He Excelled At Making Powerful Friends
Given the relative inactivity of Western Siberia, Grigori Rasputin started attracting crowds. Lacking a local church, Rasputin started holding religious services in his own house, complete with healings and miracles.
By 1902, the crowds at these events had gotten too large to fit into his home, so Rasputin took his show on the road again, this time for good. He set off on an overland journey to a monastery in Kiev, more than 1,800 miles away.
When he finished a year of religious instruction there – part learning, part teaching – he again crossed the Russian steppe to Kazan, where he started meeting bishops and aristocrats. There, Rasputin displayed the bluff confidence he’d honed living by his wits as a hermit and took over religious instruction at the seminary.
He must have impressed somebody important, because within a year he was on his way, with prestigious letters of introduction, to the capital at St. Petersburg, where he would rub elbows with the rulers of the Russian Empire.
Rasputin arrived in St. Petersburg at one of the most dangerous moments in its 200-year history. In 1904, Russia was badly losing a vicious little war with Japan. Men across the country were being drafted and estates were being taxed to support a Far East conflict that seemed to be the Tsar’s pet project.
When the Russian fleet was destroyed at Tsushima, riots erupted in the streets. Active revolutionaries in the crowds turned food riots and a labor disturbance into full-blown revolt against the monarchy, which was swiftly put down with volleys of rifle fire from returning troops.
Vladimir Lenin’s own brother was killed in the violence, and he and the other leading Bolsheviks had to go into exile when it ended.
He Was Even Better At Making Powerful Enemies
It’s possible that Grigori Rasputin barely noticed these upheavals. All through this period, he was busy ingratiating himself with the local aristocrats and members of the royal family.
At least, he was trying to ingratiate himself; the Russian courtiers seem to have had a low opinion of the hairy peasant whose name loosely translates as “muddy one.” Rasputin’s life as a hermit and low-born mannerisms – not to mention those tics he never got rid of – irritated St. Petersburg’s noble families, and his obvious efforts to schmooze with the Romanovs alienated them further.
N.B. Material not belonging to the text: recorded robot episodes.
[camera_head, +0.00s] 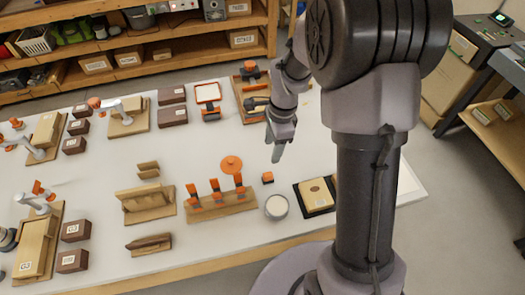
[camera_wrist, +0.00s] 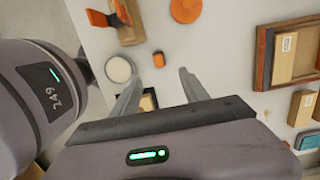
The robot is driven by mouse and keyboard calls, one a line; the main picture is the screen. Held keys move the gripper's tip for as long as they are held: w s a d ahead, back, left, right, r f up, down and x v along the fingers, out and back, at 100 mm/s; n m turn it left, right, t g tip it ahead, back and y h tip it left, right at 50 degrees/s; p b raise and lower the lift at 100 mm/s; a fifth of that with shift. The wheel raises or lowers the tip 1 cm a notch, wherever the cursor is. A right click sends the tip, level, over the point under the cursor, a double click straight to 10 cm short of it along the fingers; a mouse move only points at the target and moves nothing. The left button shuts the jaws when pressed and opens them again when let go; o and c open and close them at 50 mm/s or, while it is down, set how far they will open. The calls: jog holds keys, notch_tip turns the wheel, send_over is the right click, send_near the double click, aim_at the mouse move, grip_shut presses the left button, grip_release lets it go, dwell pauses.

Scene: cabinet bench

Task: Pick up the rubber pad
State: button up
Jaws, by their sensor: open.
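No thing is plainly marked as the rubber pad. A small orange block with dark sides (camera_head: 267,177) lies alone on the white table; in the wrist view (camera_wrist: 158,59) it shows beyond the gap between the fingertips. A flat round orange disc (camera_head: 231,165) lies just behind it, and it also shows at the top of the wrist view (camera_wrist: 186,10). I cannot tell which of these is the pad. My gripper (camera_head: 277,150) points down above the table, near the small block. In the wrist view its two fingers (camera_wrist: 157,80) are spread, with nothing between them.
A round pale-topped container (camera_head: 276,206) and a black tray with a wooden block (camera_head: 300,190) stand in front of the small block. A wooden rack with orange-handled items (camera_head: 220,207) is to the left. A wooden tray (camera_head: 240,90) stands behind.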

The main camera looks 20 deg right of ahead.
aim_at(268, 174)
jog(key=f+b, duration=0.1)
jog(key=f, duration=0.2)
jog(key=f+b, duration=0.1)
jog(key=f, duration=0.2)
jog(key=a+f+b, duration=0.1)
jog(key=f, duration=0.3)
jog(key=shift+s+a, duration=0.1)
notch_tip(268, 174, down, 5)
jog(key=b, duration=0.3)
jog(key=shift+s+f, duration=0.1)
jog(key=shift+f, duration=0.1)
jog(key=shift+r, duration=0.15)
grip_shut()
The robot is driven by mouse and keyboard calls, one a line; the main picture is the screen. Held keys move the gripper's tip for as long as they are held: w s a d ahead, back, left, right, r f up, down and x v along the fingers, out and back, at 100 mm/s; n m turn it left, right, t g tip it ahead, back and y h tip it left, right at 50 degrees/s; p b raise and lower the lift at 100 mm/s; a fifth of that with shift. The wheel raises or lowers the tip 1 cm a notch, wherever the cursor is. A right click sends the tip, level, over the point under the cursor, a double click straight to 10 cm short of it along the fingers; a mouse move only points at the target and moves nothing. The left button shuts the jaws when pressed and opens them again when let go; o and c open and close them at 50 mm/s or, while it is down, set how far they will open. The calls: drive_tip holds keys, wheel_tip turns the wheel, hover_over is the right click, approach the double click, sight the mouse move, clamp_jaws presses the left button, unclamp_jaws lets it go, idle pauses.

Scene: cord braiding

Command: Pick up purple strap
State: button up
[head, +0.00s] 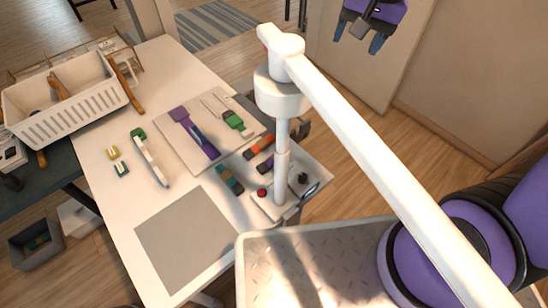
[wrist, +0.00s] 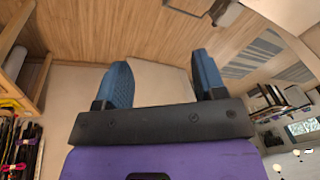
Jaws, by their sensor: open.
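The purple strap (head: 208,148) lies on a light grey board on the white table, left of the middle in the head view. It runs at a slant, with a wider purple end at the back. A thin dark blue piece lies along or over its middle; I cannot tell which. My gripper (head: 358,36) is high at the upper right of the head view, beyond the table and far from the strap. Its two blue fingers are apart and empty. The strap does not show there.
A white lamp-like post (head: 283,165) with a long arm rises at the table's right side. A green-and-white strap piece (head: 234,120) lies beside the purple strap. A white basket (head: 75,110) stands at the left. A bare grey mat (head: 186,238) lies in front.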

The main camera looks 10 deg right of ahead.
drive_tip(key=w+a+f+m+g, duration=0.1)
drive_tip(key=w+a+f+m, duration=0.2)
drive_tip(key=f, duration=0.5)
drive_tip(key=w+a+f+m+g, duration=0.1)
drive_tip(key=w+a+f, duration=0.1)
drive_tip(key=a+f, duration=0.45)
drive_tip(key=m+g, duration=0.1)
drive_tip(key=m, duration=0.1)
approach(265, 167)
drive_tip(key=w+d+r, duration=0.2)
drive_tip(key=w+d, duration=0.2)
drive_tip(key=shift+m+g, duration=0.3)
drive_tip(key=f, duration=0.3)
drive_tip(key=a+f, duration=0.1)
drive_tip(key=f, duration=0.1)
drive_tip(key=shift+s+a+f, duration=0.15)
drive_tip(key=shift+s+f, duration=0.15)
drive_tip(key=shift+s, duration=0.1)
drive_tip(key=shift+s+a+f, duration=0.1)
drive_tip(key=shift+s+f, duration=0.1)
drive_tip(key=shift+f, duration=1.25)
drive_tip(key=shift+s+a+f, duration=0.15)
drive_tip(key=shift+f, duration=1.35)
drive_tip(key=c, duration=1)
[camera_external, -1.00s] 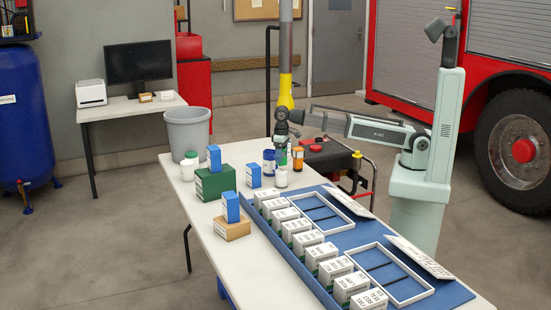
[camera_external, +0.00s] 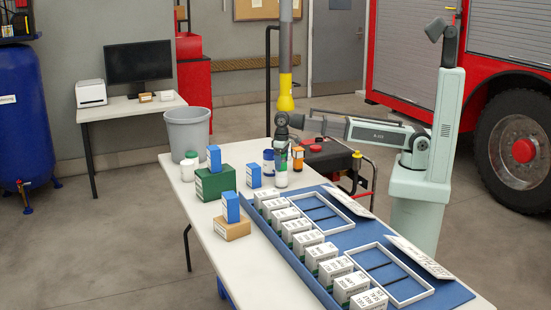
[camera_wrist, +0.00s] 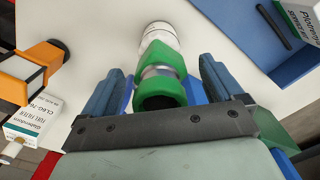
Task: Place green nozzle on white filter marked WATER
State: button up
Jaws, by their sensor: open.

When he actually got an audience with the then-pregnant Tsarina Alexandra and won her favor with his simple demeanor and several flattering prophecies about her unborn child, the latent dislike of Rasputin in aristocratic circles flared up into open jealousy and plotting.
These plots only grew more serious after the birth of heir apparent Alexei Romanov, and his mother, Alexandra, turned to Rasputin for treatment and advice on managing the prince’s hemophilia.
Rasputin’s advice — to stop giving the baby aspirin — helped Alexei recover somewhat and cemented his mother’s faith in the monk. By 1907, he was a regular caller at the royal palace and felt strong enough to start offering advice to the tsar on matters of state.
This closeness provoked several powerful rivals to get Rasputin prosecuted within the Church. Rasputin’s interpretation of the Bible had always been unconventional, but now the Spiritual Consistory of Tobolsk was accusing him of “kissing and bathing with women” and demanding a church trial for heresy.
Specifically, he was accused of holding beliefs similar to a suppressed Orthodox cult from Siberia, which if true would have seen him defrocked and possibly imprisoned. When he beat the rap in 1908, Grigori Rasputin’s prestige only grew and by 1911, most of his enemies had either fallen out of favor with the Romanovs or had actually been exiled.
By 1912, the odd, sometimes violent monk from Siberia was arguably the main power broker in Russia.